● **Requirement**:
Without the pictures, copy all the entries below exactly.
───── Entries shown
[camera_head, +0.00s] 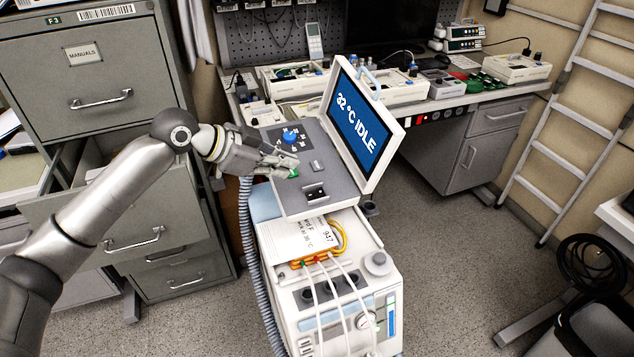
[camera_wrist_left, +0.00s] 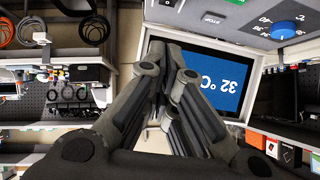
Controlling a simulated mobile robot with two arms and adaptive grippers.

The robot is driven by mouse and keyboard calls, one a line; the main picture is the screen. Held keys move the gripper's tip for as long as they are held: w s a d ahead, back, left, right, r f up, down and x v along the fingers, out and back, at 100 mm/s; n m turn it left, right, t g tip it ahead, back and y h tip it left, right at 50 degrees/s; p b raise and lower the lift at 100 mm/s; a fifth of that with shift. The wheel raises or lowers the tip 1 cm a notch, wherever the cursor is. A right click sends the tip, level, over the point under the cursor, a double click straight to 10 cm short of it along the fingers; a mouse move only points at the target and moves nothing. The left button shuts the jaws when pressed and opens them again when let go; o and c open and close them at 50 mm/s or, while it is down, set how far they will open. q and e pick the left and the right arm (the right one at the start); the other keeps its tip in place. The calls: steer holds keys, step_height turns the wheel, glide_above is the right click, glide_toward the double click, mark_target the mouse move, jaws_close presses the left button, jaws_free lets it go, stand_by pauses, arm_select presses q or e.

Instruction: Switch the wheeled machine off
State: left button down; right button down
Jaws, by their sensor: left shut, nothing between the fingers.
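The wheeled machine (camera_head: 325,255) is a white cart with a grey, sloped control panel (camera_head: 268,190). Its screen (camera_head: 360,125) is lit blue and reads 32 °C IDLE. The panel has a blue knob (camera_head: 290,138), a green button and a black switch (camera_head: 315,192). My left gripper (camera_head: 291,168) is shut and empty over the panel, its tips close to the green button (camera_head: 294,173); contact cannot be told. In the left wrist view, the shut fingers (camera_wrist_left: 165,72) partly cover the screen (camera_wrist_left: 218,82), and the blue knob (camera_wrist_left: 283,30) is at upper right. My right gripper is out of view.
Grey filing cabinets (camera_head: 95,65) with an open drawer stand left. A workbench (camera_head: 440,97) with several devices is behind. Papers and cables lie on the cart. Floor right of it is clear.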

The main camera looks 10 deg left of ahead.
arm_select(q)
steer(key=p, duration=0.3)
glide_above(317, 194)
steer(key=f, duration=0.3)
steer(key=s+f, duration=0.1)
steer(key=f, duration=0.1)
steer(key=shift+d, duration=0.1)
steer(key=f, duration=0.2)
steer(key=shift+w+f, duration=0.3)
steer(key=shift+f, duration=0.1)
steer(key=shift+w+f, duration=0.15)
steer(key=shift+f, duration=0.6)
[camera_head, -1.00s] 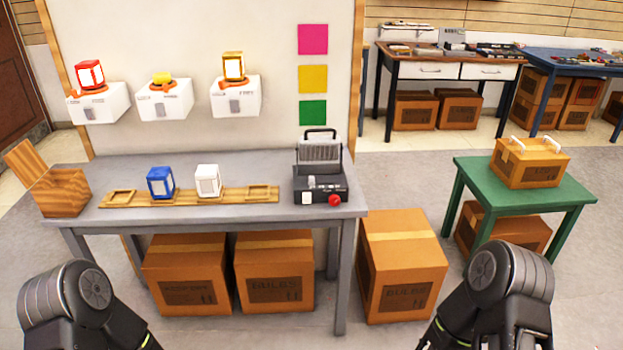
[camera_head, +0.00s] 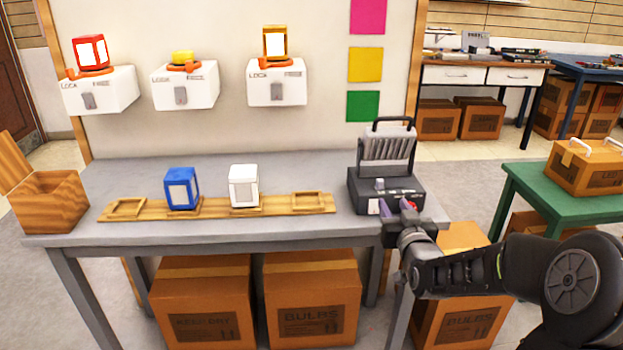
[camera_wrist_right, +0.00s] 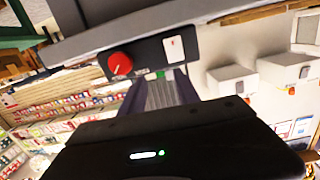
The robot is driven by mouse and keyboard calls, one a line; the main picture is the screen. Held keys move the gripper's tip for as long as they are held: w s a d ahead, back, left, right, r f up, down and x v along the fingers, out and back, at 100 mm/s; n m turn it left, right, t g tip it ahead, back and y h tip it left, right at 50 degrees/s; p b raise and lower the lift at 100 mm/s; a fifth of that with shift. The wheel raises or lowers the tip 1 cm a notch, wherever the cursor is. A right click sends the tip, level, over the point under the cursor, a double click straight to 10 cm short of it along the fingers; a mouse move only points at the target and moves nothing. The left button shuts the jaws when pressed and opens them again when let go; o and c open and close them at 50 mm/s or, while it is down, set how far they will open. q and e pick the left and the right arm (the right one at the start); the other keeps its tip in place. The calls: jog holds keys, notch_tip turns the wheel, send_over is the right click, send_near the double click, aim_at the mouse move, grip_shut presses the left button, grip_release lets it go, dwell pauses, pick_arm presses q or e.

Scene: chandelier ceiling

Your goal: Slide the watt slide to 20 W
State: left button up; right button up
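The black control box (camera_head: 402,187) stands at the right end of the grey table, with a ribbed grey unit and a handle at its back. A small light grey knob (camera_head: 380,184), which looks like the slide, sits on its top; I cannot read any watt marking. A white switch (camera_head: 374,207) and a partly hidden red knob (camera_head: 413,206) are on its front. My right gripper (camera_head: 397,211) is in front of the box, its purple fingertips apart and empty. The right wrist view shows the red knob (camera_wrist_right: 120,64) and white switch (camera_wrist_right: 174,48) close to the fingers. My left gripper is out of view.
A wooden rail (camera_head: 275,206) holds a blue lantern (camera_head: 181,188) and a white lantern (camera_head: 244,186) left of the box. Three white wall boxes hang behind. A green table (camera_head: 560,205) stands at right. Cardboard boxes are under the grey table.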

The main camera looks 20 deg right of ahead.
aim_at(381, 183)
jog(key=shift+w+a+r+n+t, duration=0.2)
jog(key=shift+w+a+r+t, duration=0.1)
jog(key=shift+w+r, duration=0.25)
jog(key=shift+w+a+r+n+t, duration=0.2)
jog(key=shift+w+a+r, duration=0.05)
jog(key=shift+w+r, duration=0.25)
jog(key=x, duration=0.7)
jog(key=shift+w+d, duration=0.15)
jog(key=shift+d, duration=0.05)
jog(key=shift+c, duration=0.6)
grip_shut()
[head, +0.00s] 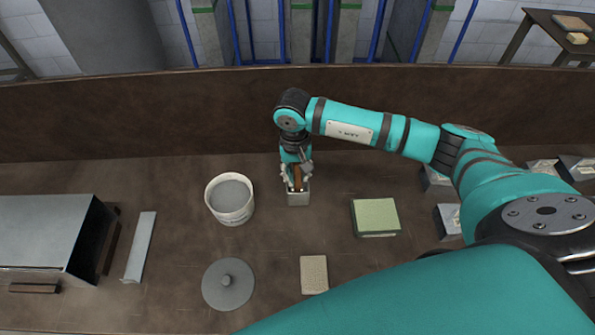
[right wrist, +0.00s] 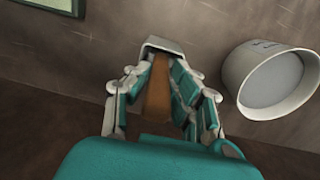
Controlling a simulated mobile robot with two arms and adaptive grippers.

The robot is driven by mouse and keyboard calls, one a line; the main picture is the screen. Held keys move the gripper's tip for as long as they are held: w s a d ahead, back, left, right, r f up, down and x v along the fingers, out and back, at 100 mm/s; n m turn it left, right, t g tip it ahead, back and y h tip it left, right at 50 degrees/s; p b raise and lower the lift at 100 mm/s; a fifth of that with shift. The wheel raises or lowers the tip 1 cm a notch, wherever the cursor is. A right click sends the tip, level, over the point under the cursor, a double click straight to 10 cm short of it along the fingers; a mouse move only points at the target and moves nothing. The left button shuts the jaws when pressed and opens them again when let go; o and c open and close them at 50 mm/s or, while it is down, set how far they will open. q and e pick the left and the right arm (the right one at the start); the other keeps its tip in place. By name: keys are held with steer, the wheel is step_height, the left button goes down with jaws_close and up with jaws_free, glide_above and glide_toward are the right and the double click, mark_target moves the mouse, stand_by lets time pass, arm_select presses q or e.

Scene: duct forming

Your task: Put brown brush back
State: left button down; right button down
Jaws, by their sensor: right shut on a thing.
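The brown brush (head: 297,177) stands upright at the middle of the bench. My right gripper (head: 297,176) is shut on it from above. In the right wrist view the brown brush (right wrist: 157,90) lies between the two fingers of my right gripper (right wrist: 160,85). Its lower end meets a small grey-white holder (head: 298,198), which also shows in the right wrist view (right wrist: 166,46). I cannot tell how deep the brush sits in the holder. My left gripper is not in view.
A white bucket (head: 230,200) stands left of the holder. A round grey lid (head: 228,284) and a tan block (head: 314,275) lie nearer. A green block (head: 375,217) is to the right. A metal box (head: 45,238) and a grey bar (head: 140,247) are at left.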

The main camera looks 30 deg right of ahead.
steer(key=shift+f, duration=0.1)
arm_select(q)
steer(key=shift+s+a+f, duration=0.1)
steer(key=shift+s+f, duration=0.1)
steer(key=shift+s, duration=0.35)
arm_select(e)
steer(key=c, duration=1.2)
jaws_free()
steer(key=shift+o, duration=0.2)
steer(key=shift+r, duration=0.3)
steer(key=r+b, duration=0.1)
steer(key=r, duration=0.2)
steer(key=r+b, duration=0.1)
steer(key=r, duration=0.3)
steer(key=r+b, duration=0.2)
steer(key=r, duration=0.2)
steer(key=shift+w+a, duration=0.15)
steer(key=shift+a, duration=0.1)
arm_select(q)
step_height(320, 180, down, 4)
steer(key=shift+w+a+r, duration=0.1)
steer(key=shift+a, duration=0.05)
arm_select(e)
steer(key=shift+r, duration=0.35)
──────────
● **Finished answer**:
[camera_head, +0.00s] 
[camera_wrist_left, +0.00s] 
Controlling a simulated mobile robot with two arms and adaptive grippers.

The robot is driven by mouse and keyboard calls, one a line; the main picture is the screen. Held keys move the gripper's tip for as long as they are held: w s a d ahead, back, left, right, r f up, down and x v along the fingers, out and back, at 100 mm/s; n m turn it left, right, t g tip it ahead, back and y h tip it left, right at 50 degrees/s; p b raise and lower the lift at 100 mm/s; a fifth of that with shift. The wheel raises or lowers the tip 1 cm a notch, wherever the cursor is. A right click sends the tip, level, over the point under the cursor, a double click straight to 10 cm short of it along the fingers; a mouse move only points at the target and moves nothing. The left button shuts the jaws when pressed and opens them again when let go; o and c open and close them at 50 mm/s or, while it is down, set how far they will open. q and e pick the left and the right arm (the right one at the start); the other keeps its tip in place. The calls: steer holds keys, step_height turns the wheel, glide_above is the right click, glide_toward the double click, mark_target the mouse move, jaws_close presses the left button, jaws_free lets it go, stand_by pauses, arm_select presses q or e.

Instruction: Switch the wheeled machine off
State: left button down; right button down
Jaws, by their sensor: left shut, nothing between the fingers.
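The wheeled machine (camera_head: 325,255) is a white cart with a grey, sloped control panel (camera_head: 268,190). Its screen (camera_head: 360,125) is lit blue and reads 32 °C IDLE. The panel has a blue knob (camera_head: 290,138), a green button and a black switch (camera_head: 315,192). My left gripper (camera_head: 291,168) is shut and empty over the panel, its tips close to the green button (camera_head: 294,173); contact cannot be told. In the left wrist view, the shut fingers (camera_wrist_left: 165,72) partly cover the screen (camera_wrist_left: 218,82), and the blue knob (camera_wrist_left: 283,30) is at upper right. My right gripper is out of view.
Grey filing cabinets (camera_head: 95,65) with an open drawer stand left. A workbench (camera_head: 440,97) with several devices is behind. Papers and cables lie on the cart. Floor right of it is clear.

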The main camera looks 10 deg left of ahead.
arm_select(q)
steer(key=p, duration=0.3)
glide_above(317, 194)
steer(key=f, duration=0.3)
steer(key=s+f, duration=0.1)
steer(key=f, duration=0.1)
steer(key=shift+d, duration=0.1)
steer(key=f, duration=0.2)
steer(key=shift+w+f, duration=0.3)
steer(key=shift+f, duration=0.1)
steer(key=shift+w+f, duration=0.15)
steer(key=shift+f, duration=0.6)
[camera_head, -1.00s] 
[camera_head, +0.00s] 
[camera_wrist_right, +0.00s] 
The robot is driven by mouse and keyboard calls, one a line; the main picture is the screen. Held keys move the gripper's tip for as long as they are held: w s a d ahead, back, left, right, r f up, down and x v along the fingers, out and back, at 100 mm/s; n m turn it left, right, t g tip it ahead, back and y h tip it left, right at 50 degrees/s; p b raise and lower the lift at 100 mm/s; a fifth of that with shift. The wheel raises or lowers the tip 1 cm a notch, wherever the cursor is. A right click sends the tip, level, over the point under the cursor, a double click straight to 10 cm short of it along the fingers; a mouse move only points at the target and moves nothing. The left button shuts the jaws when pressed and opens them again when let go; o and c open and close them at 50 mm/s or, while it is down, set how far they will open. q and e pick the left and the right arm (the right one at the start); the other keeps its tip in place. The calls: jog holds keys, notch_tip turns the wheel, send_over is the right click, send_near the double click, aim_at the mouse move, grip_shut presses the left button, grip_release lets it go, dwell pauses, pick_arm presses q or e.

Scene: chandelier ceiling

Your goal: Slide the watt slide to 20 W
State: left button up; right button up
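The black control box (camera_head: 402,187) stands at the right end of the grey table, with a ribbed grey unit and a handle at its back. A small light grey knob (camera_head: 380,184), which looks like the slide, sits on its top; I cannot read any watt marking. A white switch (camera_head: 374,207) and a partly hidden red knob (camera_head: 413,206) are on its front. My right gripper (camera_head: 397,211) is in front of the box, its purple fingertips apart and empty. The right wrist view shows the red knob (camera_wrist_right: 120,64) and white switch (camera_wrist_right: 174,48) close to the fingers. My left gripper is out of view.
A wooden rail (camera_head: 275,206) holds a blue lantern (camera_head: 181,188) and a white lantern (camera_head: 244,186) left of the box. Three white wall boxes hang behind. A green table (camera_head: 560,205) stands at right. Cardboard boxes are under the grey table.

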The main camera looks 20 deg right of ahead.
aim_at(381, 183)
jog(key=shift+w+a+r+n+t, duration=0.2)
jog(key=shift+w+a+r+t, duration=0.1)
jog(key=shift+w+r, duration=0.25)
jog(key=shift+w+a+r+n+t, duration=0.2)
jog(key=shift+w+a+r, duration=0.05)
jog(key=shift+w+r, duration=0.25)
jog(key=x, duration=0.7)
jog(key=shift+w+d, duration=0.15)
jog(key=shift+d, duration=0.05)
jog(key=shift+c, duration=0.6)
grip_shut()
[head, +0.00s] 
[right wrist, +0.00s] 
Controlling a simulated mobile robot with two arms and adaptive grippers.

The robot is driven by mouse and keyboard calls, one a line; the main picture is the screen. Held keys move the gripper's tip for as long as they are held: w s a d ahead, back, left, right, r f up, down and x v along the fingers, out and back, at 100 mm/s; n m turn it left, right, t g tip it ahead, back and y h tip it left, right at 50 degrees/s; p b raise and lower the lift at 100 mm/s; a fifth of that with shift. The wheel raises or lowers the tip 1 cm a notch, wherever the cursor is. A right click sends the tip, level, over the point under the cursor, a double click straight to 10 cm short of it along the fingers; a mouse move only points at the target and moves nothing. The left button shuts the jaws when pressed and opens them again when let go; o and c open and close them at 50 mm/s or, while it is down, set how far they will open. q and e pick the left and the right arm (the right one at the start); the other keeps its tip in place. By name: keys are held with steer, the wheel is step_height, the left button goes down with jaws_close and up with jaws_free, glide_above and glide_toward are the right and the double click, mark_target moves the mouse, stand_by lets time pass, arm_select presses q or e.

Scene: duct forming

Your task: Put brown brush back
State: left button down; right button down
Jaws, by their sensor: right shut on a thing.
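The brown brush (head: 297,177) stands upright at the middle of the bench. My right gripper (head: 297,176) is shut on it from above. In the right wrist view the brown brush (right wrist: 157,90) lies between the two fingers of my right gripper (right wrist: 160,85). Its lower end meets a small grey-white holder (head: 298,198), which also shows in the right wrist view (right wrist: 166,46). I cannot tell how deep the brush sits in the holder. My left gripper is not in view.
A white bucket (head: 230,200) stands left of the holder. A round grey lid (head: 228,284) and a tan block (head: 314,275) lie nearer. A green block (head: 375,217) is to the right. A metal box (head: 45,238) and a grey bar (head: 140,247) are at left.

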The main camera looks 30 deg right of ahead.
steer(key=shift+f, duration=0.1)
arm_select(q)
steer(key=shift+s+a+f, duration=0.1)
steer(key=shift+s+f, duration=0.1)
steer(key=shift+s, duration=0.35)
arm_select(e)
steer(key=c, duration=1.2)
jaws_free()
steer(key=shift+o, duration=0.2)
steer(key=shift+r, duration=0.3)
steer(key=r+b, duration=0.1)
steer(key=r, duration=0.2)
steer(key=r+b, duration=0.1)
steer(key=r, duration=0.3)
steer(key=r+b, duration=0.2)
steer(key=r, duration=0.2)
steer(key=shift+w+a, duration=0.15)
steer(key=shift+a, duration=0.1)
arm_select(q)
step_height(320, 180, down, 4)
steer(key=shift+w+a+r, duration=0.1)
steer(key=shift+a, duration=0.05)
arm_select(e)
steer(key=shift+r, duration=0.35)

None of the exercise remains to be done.